Perhaps Moses came to seem unnecessary to the plot. God could speak directly? As every hearer, then, becomes — the prophet.

With no worshippers left in that religion, the scroll was put on display at the Israel Museum in Jerusalem, where throngs came to see it.

A certain irony came in view, as Richard A. Freund notes in Digging Through History in2016:

“Even with no Temple and no priesthood, the Dead Sea Scrolls and their home at the Israel Museum in Jerusalem became the new Temple of the modern religion of Israel, and the curator became the equivalent of the modern high priest of this secularized society.”

Scholars kept studying the scroll

With several other unexpected finds from the caves, the Temple Scroll was grouped into a category they would call the ‘Rewritten Bible’.
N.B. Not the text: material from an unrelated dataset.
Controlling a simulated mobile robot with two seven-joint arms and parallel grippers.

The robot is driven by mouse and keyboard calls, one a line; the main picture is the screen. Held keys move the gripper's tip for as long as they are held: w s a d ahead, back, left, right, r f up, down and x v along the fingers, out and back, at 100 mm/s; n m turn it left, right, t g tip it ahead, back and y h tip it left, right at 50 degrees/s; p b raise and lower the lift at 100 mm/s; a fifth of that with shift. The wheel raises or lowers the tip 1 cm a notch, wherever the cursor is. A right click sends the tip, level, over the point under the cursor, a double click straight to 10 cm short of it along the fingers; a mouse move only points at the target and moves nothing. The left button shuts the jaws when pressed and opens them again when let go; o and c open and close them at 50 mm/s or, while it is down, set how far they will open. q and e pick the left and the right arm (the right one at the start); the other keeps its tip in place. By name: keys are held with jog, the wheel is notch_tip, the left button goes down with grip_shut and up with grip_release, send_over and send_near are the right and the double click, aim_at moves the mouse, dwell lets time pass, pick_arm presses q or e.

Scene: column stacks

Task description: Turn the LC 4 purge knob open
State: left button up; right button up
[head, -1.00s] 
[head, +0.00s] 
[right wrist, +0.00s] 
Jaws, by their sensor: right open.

A 2002 paper by Bernard M. Levinson and Molly M. Zahn suggests it was an effort to revise the Bible into a superior work.

“By removing the repetitions and logical inconsistencies that stem from the highly redacted nature of the canonical Pentateuch, by increasing the text’s coherence and consistency, the redactor presents a more perfect Torah — one more worthy of God.”

Little about the Temple Scroll is really known. Why was it treated with a different finish than the others scrolls? Where had it come from? Scholars assumed it was found in ‘Cave 11’, in 1956, though Kando’s son insisted it was from the very first cave, found a decade prior.

Kando himself never spoke of the history he’d lived. Frank Moore Cross notes:

“There were attempts to record his memoirs, but he always refused. Now he is dead, and we shall never know his story. If he had recounted his part in the history of the scrolls, I doubt if any of us would have been able to distinguish between what was true and what was false.”

One is left to reflect on the story of the Syrian smuggler in Bethlehem who’d lived for years with the unknown words of God under his bedroom floor, in a shoebox.

Kando kept the enormous jar in which, he said, the scroll was found. It remains on display in the family’s souvenir store in Bethlehem. Any tourist can pose beside a clay container which, for millennia, held the only copy of a different Bible.